NBA: Sizing Up the Competition

Since it’s August, the dullest month of the NBA calender, I am going to do a brief rundown of every team’s offseason moves, roster, and outlook.  Because predicting how many wins a team is going to get is borderline idiotic, I’m going to submit a “what is my gut saying about this team” kind of final verdict instead.  So without further ado…

PART 1 OF 30

The Sacramento Kings:

Projected starters/depth chart:

PG: Greivis Vasquez|Isaiah Thomas|Ray MacCallum

SG:  Marcus Thornton|Ben McLemore|Jimmer Fredette

SF:  John Salmons|Luc Richard Mbah a Moute|Travis Outlaw|

PF:  Jason Thompson|Carl Landry|Chuck Hayes

C:  DeMarcus Cousins|Patrick Patterson

Longtime Assistant Coach in ascendance Mike Malone (that guy that actually does the coaching on Mark Jackson’s Warriors) finally takes the head coach plunge and decides to dive into Sacto’s royal purple murky waters of ill-fitting pieces and talented but temperamental stars.  New owners, a new highly touted draft pick and plans for a new arena can only cover the rank smell of this roster with new car smell for only so long.  Everyone is basically up for trade at this point so this roster is subject to change without a moment’s notice.   Cousins is batshit crazy.  That’s really all that needs to be said at this point.  The guards look to be shaping into something respectable, with oft underrated new acquisition Vasquez as the presumed starter, kicking Isaiah Thomas into the 6th man spark plug role his diminutive size and change of pace speed is well-suited.   Draft picks Ben McLemore and MacCallum both look like great value picks at this point, a rarity for the recent Kings.  They have a plethora of serviceable PFs.  They are, however, still the Kings and plagued with overpaid chucker Thornton and worthless bench players like Outlaw and so far the Jimmer.
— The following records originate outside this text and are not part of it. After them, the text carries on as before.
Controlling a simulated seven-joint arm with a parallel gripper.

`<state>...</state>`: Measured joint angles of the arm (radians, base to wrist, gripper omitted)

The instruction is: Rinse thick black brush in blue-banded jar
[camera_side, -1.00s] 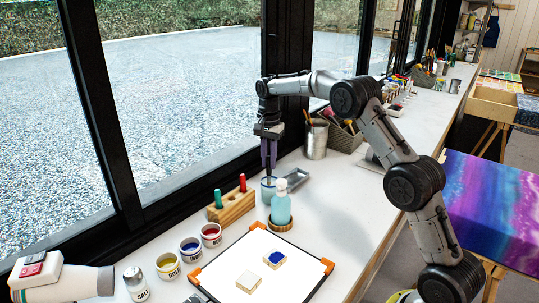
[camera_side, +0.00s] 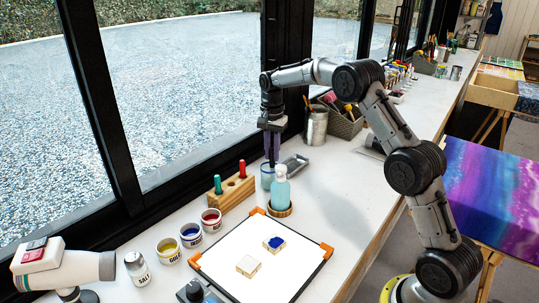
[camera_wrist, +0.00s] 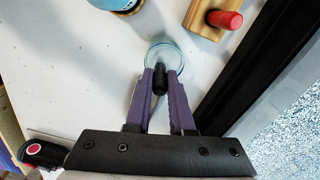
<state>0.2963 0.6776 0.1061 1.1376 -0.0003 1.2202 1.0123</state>
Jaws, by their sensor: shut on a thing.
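My gripper (camera_side: 272,155), with purple fingers, points down above the blue-banded jar (camera_side: 266,181). It is shut on the thick black brush (camera_wrist: 160,80), which shows as a short dark piece between the fingertips (camera_wrist: 160,92) in the wrist view. The brush's lower end reaches into the jar's round mouth (camera_wrist: 178,48). The jar is clear glass and bluish, and the bottle partly covers it in the side view. I cannot tell how deep the brush tip is or whether it touches the glass.
A white board (camera_side: 262,262) with two small blocks lies nearer. The window frame (camera_side: 287,75) is close behind my gripper.

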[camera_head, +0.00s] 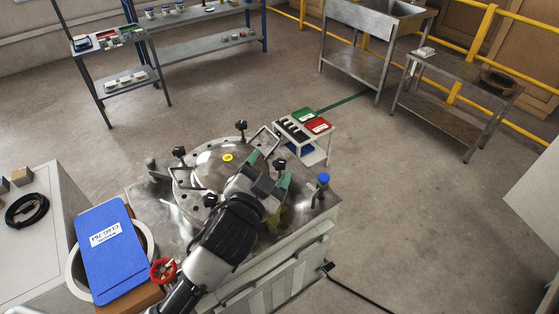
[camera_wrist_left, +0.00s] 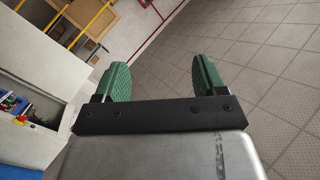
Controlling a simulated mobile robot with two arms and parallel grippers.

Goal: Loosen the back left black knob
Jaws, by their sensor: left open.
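The steel machine top (camera_head: 145,205) carries a round metal lid (camera_head: 215,165) with black knobs around its rim. The back left black knob (camera_head: 179,152) stands upright at the lid's left far side. Other black knobs stand at the far side (camera_head: 241,126), at the right (camera_head: 280,164) and at the near side (camera_head: 210,201), partly hidden by my arm. My left gripper (camera_head: 268,168) is over the lid's right part, well right of the back left knob. In the left wrist view its green fingers (camera_wrist_left: 160,80) are wide apart, with only floor and distant furniture behind them. My right gripper is not seen.
A blue board (camera_head: 108,250) and a red handwheel (camera_head: 163,271) are at the near left. A blue-topped knob (camera_head: 323,179) stands on the machine's right edge. A small cart (camera_head: 318,155) with green and red trays stands behind. Open floor lies right.

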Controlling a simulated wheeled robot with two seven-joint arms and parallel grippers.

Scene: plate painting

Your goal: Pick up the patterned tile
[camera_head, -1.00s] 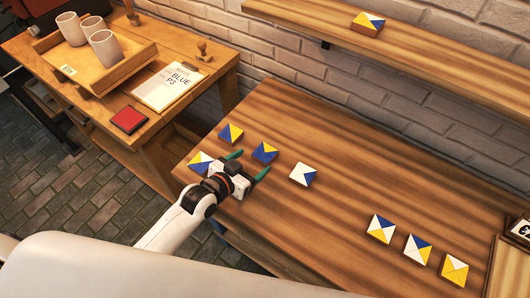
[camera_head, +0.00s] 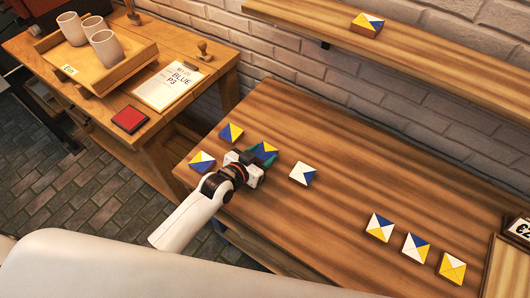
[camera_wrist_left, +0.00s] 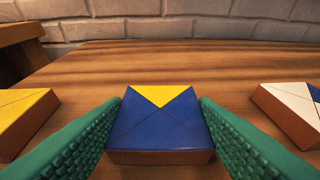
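A blue square tile with one yellow triangle (camera_head: 265,149) lies flat on the wooden table (camera_head: 340,190); in the left wrist view the same tile (camera_wrist_left: 160,122) is centred. My left gripper (camera_head: 262,160) is low at this tile. Its two green fingers (camera_wrist_left: 160,105) stand either side of the tile, close to its left and right edges. I see no clear grip on it, and the tile rests on the table. In the head view the gripper covers part of the tile. My right gripper is not in view.
Neighbouring tiles are yellow-blue (camera_head: 231,132), white-yellow-blue (camera_head: 202,161) and white-blue (camera_head: 302,174). Several more lie at the right, including a yellow-white one (camera_head: 452,267). Another tile (camera_head: 368,23) sits on the wall shelf (camera_head: 440,60). The table's middle is clear.

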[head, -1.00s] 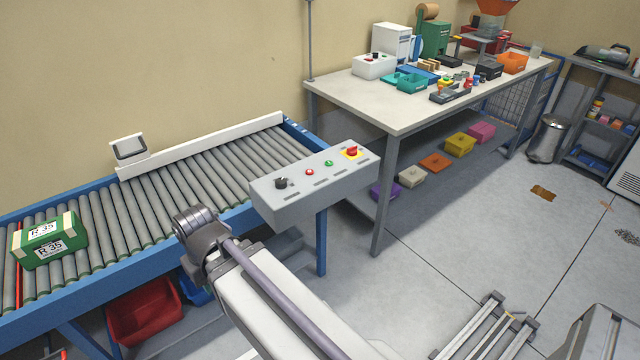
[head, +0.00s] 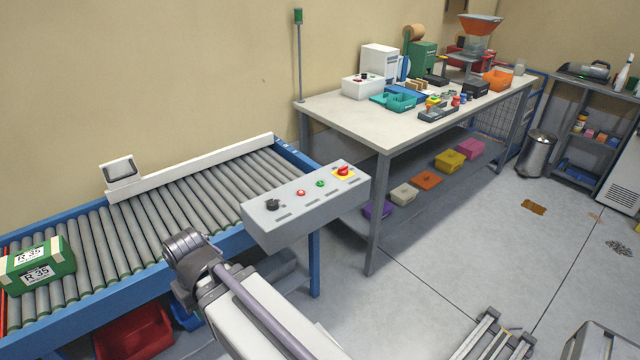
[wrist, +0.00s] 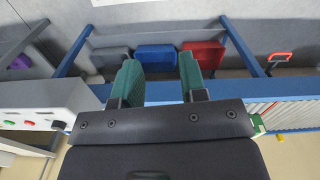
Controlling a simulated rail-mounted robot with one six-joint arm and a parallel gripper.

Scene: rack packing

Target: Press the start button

Bottom line:  Decidedly playing for ping pong balls as usual but at least the future doesn’t look as dim as winter in Norway.

PART 2 OF 30

Phoenix Suns:

PG:  Eric Bledsoe|Goran Dragic|Kendall Marshall

SG:  Shannon Brown|Malcolm Lee|Gerald Green|Archie Goodwin

SF:  Caron Butler|Marcus Morris|Michael Beasley

PF:  Markieff Morris| Miles Plumlee

C:  Marcin Gortat|Channing Frye|Alex Len

The Suns are probably the recipient of the “Friends don’t let friends GM teams drunk” award.  Let’s look at the positives:  They have 2 decent point guards and one of the league’s more underrated centers.  Markieff Morris isn’t terrible and Goodwin could be a diamond in the rough even though he’s rawer than a newborn Big Daddy Kane.  Oh and they have new jerseys, that’s always fun.  But the rest of this roster sucks something fierce.  Marshall is a borderline NBA player, Len’s bones already look like they’re the density of a bird, logjam at point guard, Gortat wants out, and  Super Cool Beas’ feel for the game is about as good as the feel for his own knee.

Bottom line:  This could be the worst team in the NBA.

PART 3 OF 30

The Los Angeles Lakers:

PG:  Steve Nash|Steve Blake|Jordan Farmar

SG:  Kobe Bryant|Nick Young|Jodie Meeks

SF:  Wesley Johnson|Elias Harris

PF:  Pau Gasol|Jordan Hill|Ryan Kelly

C:  Chris Kaman|Robert Sacre

Dwight’s gone, dad has passed, and D’Antoni is still here with the NBA’s version of that bad Tim Allen movie, Wild Hogs.  Kobe is allegedly recovering well from his Achilles tear and the Lakers are quietly assembling a roster better fitted for D’Antoni’s up-tempo style.  Lots of shooters, low-usage dirty work guys like Elias Harris and marquee names.  The problem is that those marquee names are almost like stars of the silent movie era.  They’re dreadfully old.  Nash for example is nearing his 76th year I think.  Gasol doesn’t have Dwight’s prima donna ass clogging the lane anymore but he does have eccentric caveman, Chris Kaman to take ill-advised shots all game.  Wesley Johnson’s deal with the devil to keep a starting spot still seems to be active.  And it’s never a good thing when arguably your best FA signing is bringing back Jordan Farmar.

Bottom line:  Who the hell knows?  This is almost an entire roster of guys with chips on their shoulders.  Like a grizzled former boxing champ, they’ll pummel foes that take them too lightly.   But also, they’ll ultimately get knocked out in the later rounds thanks to Father Time.